§ EXERCISE
Omit the pictures and print exactly the lines of the listing below, starting at the first and ending at the line containing "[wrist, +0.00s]".

begin DATA PROVIDED

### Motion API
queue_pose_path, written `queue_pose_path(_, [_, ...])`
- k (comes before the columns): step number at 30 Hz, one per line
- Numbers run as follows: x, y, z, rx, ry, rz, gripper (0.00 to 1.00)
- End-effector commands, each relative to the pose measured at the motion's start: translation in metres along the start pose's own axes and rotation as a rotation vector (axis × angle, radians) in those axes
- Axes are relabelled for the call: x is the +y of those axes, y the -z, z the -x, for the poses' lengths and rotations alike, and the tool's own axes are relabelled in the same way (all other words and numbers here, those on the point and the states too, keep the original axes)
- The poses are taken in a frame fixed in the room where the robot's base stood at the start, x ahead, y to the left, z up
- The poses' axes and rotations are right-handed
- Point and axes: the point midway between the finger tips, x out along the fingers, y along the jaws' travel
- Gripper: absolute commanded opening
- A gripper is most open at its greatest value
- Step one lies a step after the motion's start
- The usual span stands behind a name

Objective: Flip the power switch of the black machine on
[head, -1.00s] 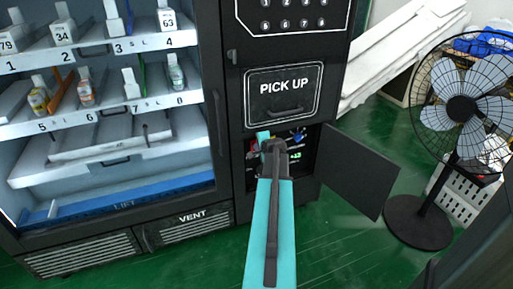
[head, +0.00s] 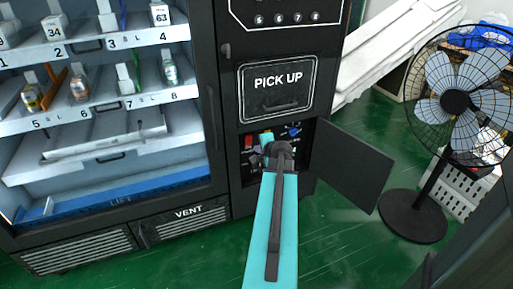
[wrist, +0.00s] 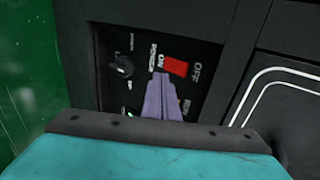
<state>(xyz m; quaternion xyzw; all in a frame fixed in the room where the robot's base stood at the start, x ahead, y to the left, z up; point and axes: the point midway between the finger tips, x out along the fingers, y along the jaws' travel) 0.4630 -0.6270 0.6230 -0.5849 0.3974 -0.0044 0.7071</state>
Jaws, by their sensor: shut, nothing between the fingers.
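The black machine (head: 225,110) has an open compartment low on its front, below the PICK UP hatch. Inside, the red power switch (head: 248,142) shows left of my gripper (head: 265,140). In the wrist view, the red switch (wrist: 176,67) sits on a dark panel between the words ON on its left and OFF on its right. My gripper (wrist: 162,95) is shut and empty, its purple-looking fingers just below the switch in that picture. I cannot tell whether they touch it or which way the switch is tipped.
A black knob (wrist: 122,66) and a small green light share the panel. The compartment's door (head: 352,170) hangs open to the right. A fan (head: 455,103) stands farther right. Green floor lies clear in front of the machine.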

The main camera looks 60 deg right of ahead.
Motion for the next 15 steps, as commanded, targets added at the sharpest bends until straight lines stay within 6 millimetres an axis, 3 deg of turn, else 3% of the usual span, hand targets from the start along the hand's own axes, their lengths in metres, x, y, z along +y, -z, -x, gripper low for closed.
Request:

end DATA PROVIDED

§ THE OUTPUT
### Motion API
queue_pose_path, written `queue_pose_path(_, [_, ...])`
- k (comes before the columns): step number at 30 Hz, one per line
- Numbers run as follows: x, y, z, rx, ry, rz, gripper (0.00 to 1.00)
- End-effector commands, each relative to the pose measured at the motion's start: translation in metres along the start pose's own axes and rotation as a rotation vector (axis × angle, radians) in those axes
- Axes are relabelled for the call: x is the +y of those axes, y the -z, z the -x, for the poses' lengths and rotations alike, and the tool's own axes are relabelled in the same way (all other words and numbers here, those on the point and the states too, keep the original axes)
- The poses are taken in a frame fixed in the room where the robot's base stood at the start, x ahead, y to the left, z up
- The poses' axes and rotations are right-handed
- Point and axes: the point midway between the finger tips, x out along the fingers, y along the jaws' travel
- Gripper: absolute commanded opening
- A gripper is most open at its greatest value
- Step one lies a step after the motion's start
- The usual span stands behind a name

Objective: Flip the power switch of the black machine on
[head, -1.00s] 
[head, +0.00s] 
[wrist, +0.00s] 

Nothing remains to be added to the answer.